A peep into life in Africa, through the eyes of an African Reformed Baptist pastor.

Water, water, water, everywhere. What else do you expect? I am a Baptist, and I live in the land of the mighty Victoria Falls!

Tuesday, December 17, 2013

Nelson “Madiba” Mandela

Nelson Rolihlahla Mandela, affectionately known as Madiba, was buried last Sunday. Once upon a time the world’s most famous prisoner, he left this life on 5th December and we have seen his remains interred at an event viewed by the entire world. God has a way of reversing a man’s fortunes. Here is a man who was shut out from the view of the world for twenty-seven years. Now in his death, he brings the whole world to a stand still with about one hundred heads of governments going over to attend his funeral!

Writing a blog post on Mandela is very difficult. I feel like a candle holding out light to the sun.

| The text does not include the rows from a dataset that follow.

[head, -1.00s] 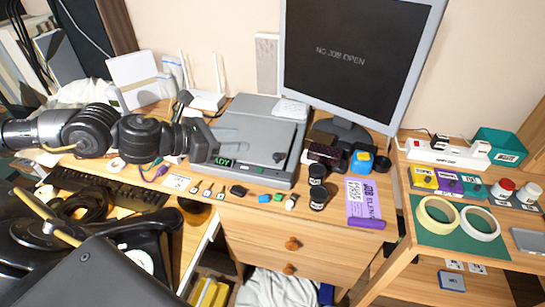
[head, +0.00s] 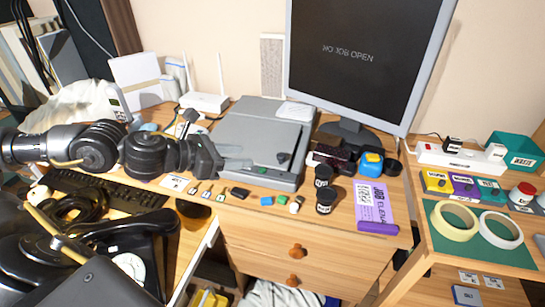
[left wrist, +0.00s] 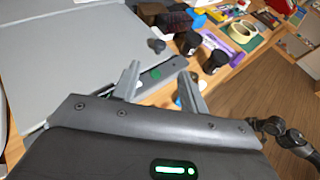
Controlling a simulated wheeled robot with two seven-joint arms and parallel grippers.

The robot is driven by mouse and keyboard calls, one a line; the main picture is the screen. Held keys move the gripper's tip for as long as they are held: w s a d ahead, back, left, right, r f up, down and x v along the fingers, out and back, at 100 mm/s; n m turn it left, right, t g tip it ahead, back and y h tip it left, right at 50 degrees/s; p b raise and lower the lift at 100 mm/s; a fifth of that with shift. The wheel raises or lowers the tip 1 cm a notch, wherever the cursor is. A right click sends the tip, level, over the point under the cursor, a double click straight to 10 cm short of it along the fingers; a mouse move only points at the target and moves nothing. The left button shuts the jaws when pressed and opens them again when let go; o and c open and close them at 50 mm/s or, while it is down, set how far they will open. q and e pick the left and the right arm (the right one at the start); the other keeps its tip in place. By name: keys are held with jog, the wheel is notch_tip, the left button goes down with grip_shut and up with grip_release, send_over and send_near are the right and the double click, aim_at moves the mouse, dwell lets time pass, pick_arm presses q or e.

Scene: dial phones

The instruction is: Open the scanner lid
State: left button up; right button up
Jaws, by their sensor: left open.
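The grey scanner (head: 262,128) stands on the desk in front of the monitor, its lid down. A dark knob (head: 283,158) sits near the lid's front right corner; it also shows in the left wrist view (left wrist: 156,45). My left gripper (head: 238,160) is open and empty at the scanner's front left, its fingers by the front edge. In the left wrist view its fingers (left wrist: 160,86) are spread over the front strip, with a green patch (left wrist: 151,74) seen between them. Whether a finger touches the scanner I cannot tell.
A monitor (head: 350,65) stands behind the scanner. Dark jars (head: 325,202) and several small items line the desk's front edge. A black dial phone (head: 130,240) and keyboard (head: 105,195) are left. Tape rolls (head: 455,222) lie on the right table.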

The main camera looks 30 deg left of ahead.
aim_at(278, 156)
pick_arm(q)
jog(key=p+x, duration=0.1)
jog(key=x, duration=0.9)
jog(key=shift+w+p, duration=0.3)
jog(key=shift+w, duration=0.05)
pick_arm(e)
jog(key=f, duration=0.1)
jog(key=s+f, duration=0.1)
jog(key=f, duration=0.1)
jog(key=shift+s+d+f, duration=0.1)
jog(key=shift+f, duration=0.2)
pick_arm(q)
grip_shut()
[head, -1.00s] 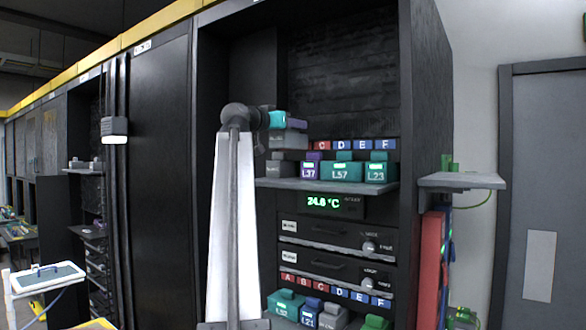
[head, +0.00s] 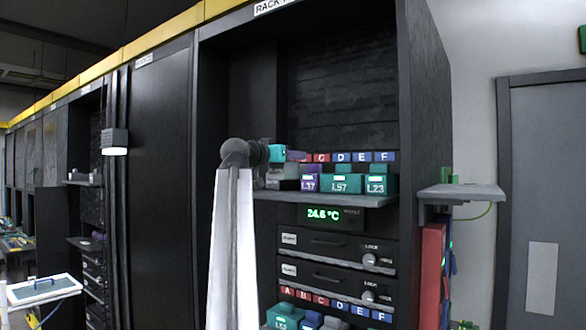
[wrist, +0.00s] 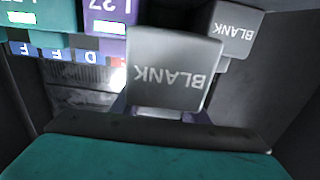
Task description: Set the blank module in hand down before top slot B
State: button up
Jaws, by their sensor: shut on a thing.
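My gripper (head: 293,155) reaches in over the left end of the rack's upper shelf in the head view, and its jaws (wrist: 158,112) show in the wrist view. They are shut on a grey blank module (wrist: 162,72), its BLANK lettering upside down in the wrist view. A second grey blank module (wrist: 234,33) stands farther off at the upper right there. In the head view, grey module faces (head: 284,171) show beneath my gripper, left of the purple L37 module (head: 310,183). The slot B label is hidden there. I cannot tell whether the held module touches the shelf.
The upper shelf (head: 330,199) also bears teal modules L57 (head: 341,184) and L23 (head: 377,184). Labels C to F (head: 350,157) run behind them. The rack's side wall (head: 430,110) bounds the right. Space above the labels is clear.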

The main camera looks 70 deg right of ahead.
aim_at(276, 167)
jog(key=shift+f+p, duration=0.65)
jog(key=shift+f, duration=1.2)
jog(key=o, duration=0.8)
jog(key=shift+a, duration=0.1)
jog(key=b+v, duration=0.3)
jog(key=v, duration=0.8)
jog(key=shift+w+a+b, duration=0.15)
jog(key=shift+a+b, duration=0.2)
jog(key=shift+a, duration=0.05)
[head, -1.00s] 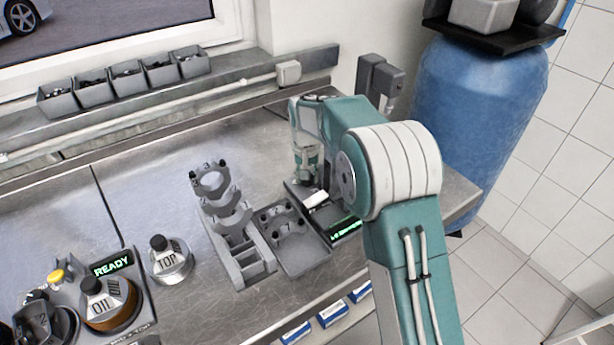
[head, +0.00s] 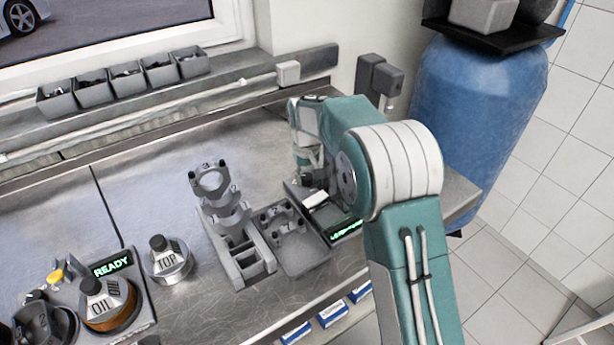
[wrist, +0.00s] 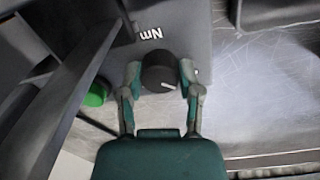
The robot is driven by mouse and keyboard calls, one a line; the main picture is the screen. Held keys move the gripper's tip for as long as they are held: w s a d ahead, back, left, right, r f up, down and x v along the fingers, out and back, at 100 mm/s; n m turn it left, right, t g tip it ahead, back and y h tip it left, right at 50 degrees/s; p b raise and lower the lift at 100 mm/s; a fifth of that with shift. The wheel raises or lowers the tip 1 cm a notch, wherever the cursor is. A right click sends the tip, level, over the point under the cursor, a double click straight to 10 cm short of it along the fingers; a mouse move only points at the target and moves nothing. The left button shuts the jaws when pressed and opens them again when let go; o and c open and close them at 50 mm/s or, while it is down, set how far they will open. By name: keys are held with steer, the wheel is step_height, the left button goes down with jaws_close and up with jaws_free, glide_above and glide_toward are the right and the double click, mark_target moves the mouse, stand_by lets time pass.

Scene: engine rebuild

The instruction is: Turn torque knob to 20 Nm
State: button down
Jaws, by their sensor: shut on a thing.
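In the wrist view, the torque knob (wrist: 158,72) is a dark round knob with a white pointer line, set on a grey panel marked "Nm" (wrist: 151,34). My gripper (wrist: 160,80) has its two fingers on either side of the knob, shut on it. The white line points to the right in that view. The scale numbers around the knob are mostly hidden by the fingers. In the head view, the torque unit's green display (head: 346,229) is lit, but its text is too small to read. My arm partly covers the unit.
A grey tray (head: 303,262) and a stand of grey caps (head: 245,268) are close left of the unit. A green round part (wrist: 97,94) shows left of the knob.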

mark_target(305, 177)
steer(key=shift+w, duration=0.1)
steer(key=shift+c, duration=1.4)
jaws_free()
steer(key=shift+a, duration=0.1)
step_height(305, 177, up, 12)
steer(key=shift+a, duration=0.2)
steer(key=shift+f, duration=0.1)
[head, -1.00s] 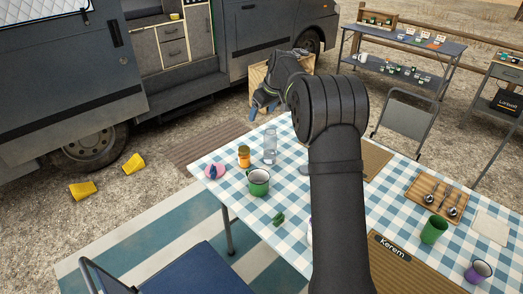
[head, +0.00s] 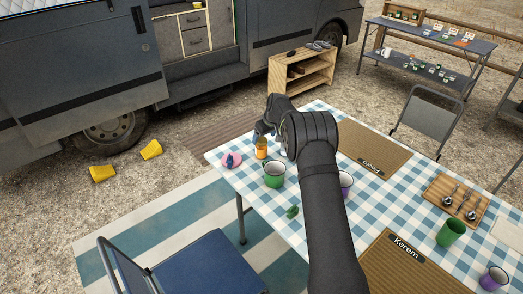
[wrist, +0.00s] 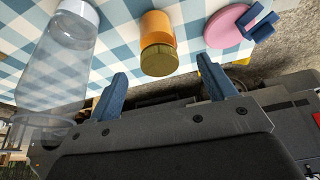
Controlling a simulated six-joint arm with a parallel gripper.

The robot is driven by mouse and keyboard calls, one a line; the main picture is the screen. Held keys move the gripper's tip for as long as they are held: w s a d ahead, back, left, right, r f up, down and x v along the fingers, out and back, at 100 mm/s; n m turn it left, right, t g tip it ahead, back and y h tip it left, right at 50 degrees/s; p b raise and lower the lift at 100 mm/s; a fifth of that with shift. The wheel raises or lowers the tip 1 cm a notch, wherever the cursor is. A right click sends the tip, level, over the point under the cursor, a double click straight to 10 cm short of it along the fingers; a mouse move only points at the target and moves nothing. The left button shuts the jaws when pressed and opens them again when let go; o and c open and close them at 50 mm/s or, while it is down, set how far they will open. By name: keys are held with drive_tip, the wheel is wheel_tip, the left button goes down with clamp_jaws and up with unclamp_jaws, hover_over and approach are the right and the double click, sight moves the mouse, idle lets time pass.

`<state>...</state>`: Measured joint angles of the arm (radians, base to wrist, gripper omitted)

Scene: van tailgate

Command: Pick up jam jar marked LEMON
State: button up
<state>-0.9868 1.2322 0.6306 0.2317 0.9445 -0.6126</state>
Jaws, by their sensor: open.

Mandela’s public persona looms large over southern Africa, and indeed across the whole planet. Who does not know about him already? So, what is there to say that has not been said? As I put pen to paper, therefore, my aim is not to say anything new. I want to write as an evangelical leader in Africa about something that has happened on our continent and has gripped the attention of the whole world. A huge oak tree has fallen in the village. I must join the conversation by contributing two lines of thought.

A Terrorist and Communist?
Although an overwhelming number of articles in newspapers and magazines, and posts on blogs and Facebook are very positive, it is amazing that there are a number of very negative posts as well. While many have hailed Mandela as perhaps the greatest African leader, others have dismissed him as a terrorist and communist. How, can one explain this?

Here is my take on the negative sentiments. Everyone who has labelled Mandela as a terrorist and communist have gone to fish for data from the period leading up to Mandela’s arrest when he went into guerrilla warfare in his quest to fight for the rights of his people—the black people of South Africa. Without seeking to give a blanket approval to any form of fighting, I only ask that those who give us “proof” that Mandela was a terrorist and communist should give the context from which they are fishing their data. It would be helpful in enabling their readers to make a more informed judgment.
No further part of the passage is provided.